October 16 & October 18 @ 1:15pm Pacific (5%)

The goal of this assignment is to get the rest of the class excited about your project. You will give an in-class presentation that provides an overview of your project, as you understand it now. In particular, you should do the following:

The nature of the presentation is for you to decide. Use any technique (e.g., slides, whiteboard, talking, pantomime) that you think is most effective to introduce your project to the rest of the class. The presentation should not just be a list of your answers to the questions on the Wiki. Rather, it should engage the audience in some way. You want the audience to help you throughout the project. How can you best use this time to enlist the class to help with your project?

Your teasers will be evaluated according to this rubric.


Project Plan

November 5, 11:59pm Pacific. (15%)

The project plan is a rough draft of your final write-up, with a focus on design. It should address the following concerns:

Commit a PDF of your project plan into your (group's) SVN directory by the November 5 deadline.


Design and Implementation Discussion

November 6 & November 8, 1:15pm Pacific (10%)

Sign up for a presentation slot. (Do this by Friday, November 2 @ 11:59pm Pacific)

You will present your project plan to the rest of the class, and discuss what implementation progress you have made. Note: This means that you will need to have made significant progress on your implementation by this point.

Your discussion should be 9 minutes long and should address the following areas:


Demo / Presentation

December 4, December 6 & December 11, 1:15pm Pacific. (10%)

Sign up for a presentation slot. (Do this by Friday, November 30 @ 11:59pm Pacific)

This is your chance to show off by giving a demo of your DSL for the class. In particular, we want to see:

  1. Cool things that a programmer can do in your language (i.e., how are you easing domain experts' pain?). This is the "demo" part of the presentation: be sure to show us some example programs and their execution.
  2. Crafty techniques you used to implement your language (e.g., is there a set of simple semantic building blocks that you composed, or did you try something unexpected to overcome challenges in syntax design, environment design, etc.?)
  3. Interesting insights you had into language design and implementation (e.g., what did you think would be easy that wasn't, what did you think was difficult that wasn't, how would you advise other implementers of DSLs in your domain or otherwise, what would you do differently next time, what would you add/change if you had more time, etc.?).

Note: This means that, by the day of your demo, your implementation should be almost complete.

Your demo will have a 15 minute time limit, with a little bit of flex time for questions.

Your teasers will be evaluated according to this rubric.

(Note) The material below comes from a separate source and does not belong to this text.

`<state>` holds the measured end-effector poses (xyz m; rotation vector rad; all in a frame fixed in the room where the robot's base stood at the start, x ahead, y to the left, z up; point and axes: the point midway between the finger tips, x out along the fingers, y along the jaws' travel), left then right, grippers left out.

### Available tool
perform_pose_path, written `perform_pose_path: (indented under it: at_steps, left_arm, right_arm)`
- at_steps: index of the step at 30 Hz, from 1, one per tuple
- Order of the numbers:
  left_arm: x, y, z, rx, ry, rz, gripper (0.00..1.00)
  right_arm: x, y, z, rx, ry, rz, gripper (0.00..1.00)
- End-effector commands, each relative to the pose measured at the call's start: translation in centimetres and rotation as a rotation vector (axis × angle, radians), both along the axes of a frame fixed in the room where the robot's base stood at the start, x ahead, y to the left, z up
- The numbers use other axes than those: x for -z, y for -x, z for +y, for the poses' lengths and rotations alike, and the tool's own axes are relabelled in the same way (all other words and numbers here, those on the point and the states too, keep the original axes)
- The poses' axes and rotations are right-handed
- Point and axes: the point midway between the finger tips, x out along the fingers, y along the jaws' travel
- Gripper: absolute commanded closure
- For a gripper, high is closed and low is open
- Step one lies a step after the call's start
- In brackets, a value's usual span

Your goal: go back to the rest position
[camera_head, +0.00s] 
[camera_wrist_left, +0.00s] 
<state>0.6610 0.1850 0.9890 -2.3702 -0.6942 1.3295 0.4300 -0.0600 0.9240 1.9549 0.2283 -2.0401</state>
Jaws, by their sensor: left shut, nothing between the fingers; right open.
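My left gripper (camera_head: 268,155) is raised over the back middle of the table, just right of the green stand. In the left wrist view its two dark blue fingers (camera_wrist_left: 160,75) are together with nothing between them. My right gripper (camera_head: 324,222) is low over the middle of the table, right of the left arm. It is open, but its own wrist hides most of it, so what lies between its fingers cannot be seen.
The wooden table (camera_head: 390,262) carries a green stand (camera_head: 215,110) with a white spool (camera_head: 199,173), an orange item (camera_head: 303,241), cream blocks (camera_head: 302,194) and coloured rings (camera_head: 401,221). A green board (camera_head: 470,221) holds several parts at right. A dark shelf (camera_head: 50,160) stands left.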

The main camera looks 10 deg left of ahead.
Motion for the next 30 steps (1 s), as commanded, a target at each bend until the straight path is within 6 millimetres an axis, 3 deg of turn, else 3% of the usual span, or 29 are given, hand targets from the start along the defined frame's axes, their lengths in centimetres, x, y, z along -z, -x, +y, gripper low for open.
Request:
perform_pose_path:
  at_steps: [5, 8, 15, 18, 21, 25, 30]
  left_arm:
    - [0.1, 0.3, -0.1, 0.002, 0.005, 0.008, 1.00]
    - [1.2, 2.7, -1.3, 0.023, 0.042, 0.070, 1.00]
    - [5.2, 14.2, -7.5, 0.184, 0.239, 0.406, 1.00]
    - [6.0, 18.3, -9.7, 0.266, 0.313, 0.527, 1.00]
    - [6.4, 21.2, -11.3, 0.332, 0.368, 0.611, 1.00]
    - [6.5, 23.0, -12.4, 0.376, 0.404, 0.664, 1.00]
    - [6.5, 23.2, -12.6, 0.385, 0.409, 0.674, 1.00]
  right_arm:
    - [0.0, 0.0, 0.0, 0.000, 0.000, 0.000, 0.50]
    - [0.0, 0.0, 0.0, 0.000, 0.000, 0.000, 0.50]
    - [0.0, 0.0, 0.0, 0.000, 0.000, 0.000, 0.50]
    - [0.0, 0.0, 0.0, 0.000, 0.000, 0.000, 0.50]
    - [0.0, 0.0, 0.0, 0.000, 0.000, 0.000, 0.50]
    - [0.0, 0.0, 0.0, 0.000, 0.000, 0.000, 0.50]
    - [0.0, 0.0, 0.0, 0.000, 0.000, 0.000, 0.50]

The emphasis will be on clarity and on the insights you provide us.


Final code

December 14, 11:59pm Pacific (25%)

Submit all the code for your language, along with a few sample programs. Be sure to include a file called howto.txt that contains instructions for building your language and for running the example programs. Your code should follow good practices. In particular, it should be well-architected (i.e., modular), and well-documented with comments.

Make the final commit of your code to your (group's) SVN directory by the December 14 deadline.


Final write-up

December 14, 11:59pm Pacific (25%)

Your write-up should describe your domain, your language, and your design and implementation processes. Specifically, it should have the following format:

Note that your writeup should be clear, cohesive, and well-written. A list of bullets that addresses the following questions is not sufficient.

  1. Introduction: Describe your domain and motivate the need for a DSL (i.e., how could domain-experts use and benefit from a DSL?)
  2. Language Overview: Give a high-level overview of your language. Be sure to answer the following questions and note any changes from your project plan:
    • How does a user write programs in your language (e.g., do they type in commands, use a visual/graphical tool, speak, etc.)?
    • What is the basic computation that your language performs (i.e., what is the computational model)?
    • What are the basic data structures in your DSL? How does a the user create and manipulate data?
    • What are the basic control structures in your DSL? How does the user specify or manipulate control flow?
    • What kind(s) of input does a program in your DSL require? What kind(s) of output does a program produce?
    • Error handling: How can programs go wrong, and how does your language communicate those errors to the user?
    • What tool support (e.g., error-checking, development environments) does your project provide?
    • Are there any other DSLs for this domain? If so, what are they, and how does your language compare to these other languages?
  3. Example program(s): Provide one or more examples that give the casual reader a good sense of your language. Include inputs and outputs. Think of this section as "Tutorial By Example".
  4. Language Design: Describe and the syntax and semantics of your program. Justify the design choices you made. This section should answer the following questions:
    • How does the syntax of your language help users write programmers more easily than the syntax of a general-purpose language?
    • What are the semantic abstractions / building blocks of your DSL?
  5. Language Implementation: Describe your implementation. In particular, answer the following questions:
    • What host language did you use (i.e., in what language did you implement your DSL)? Why did you choose this host language (i.e., why is it well-suited for your language design)?
    • Parsing: How does your DSL take a user program and turn it into something that can be executed? How do the data and control structures of your DSL connect to the underlying semantic model?
    • Execution: How did you implement the computational model? Describe the structure of your code and any special programming techniques you used to implement your language. In particular, how do the semantics of your host language differ from the semantics of your DSL?
  6. Evaluation: Provide some analysis of the work you did. In particular:
    • What works well? What are you particularly pleased with?
    • What could be improved? For example, how could the user's experience be better? How might your implementation be simpler or more cohesive?
    • Where did you run into trouble and why? For example, did you come up with some syntax that you found difficult to implement, given your host language choice? Did you want to support multiple features, but you had trouble getting them to play well together?
    • If you worked as a pair, describe how you divided your labor.

Commit a PDF of your write-up to your (group's) SVN directory by the December 14 deadline.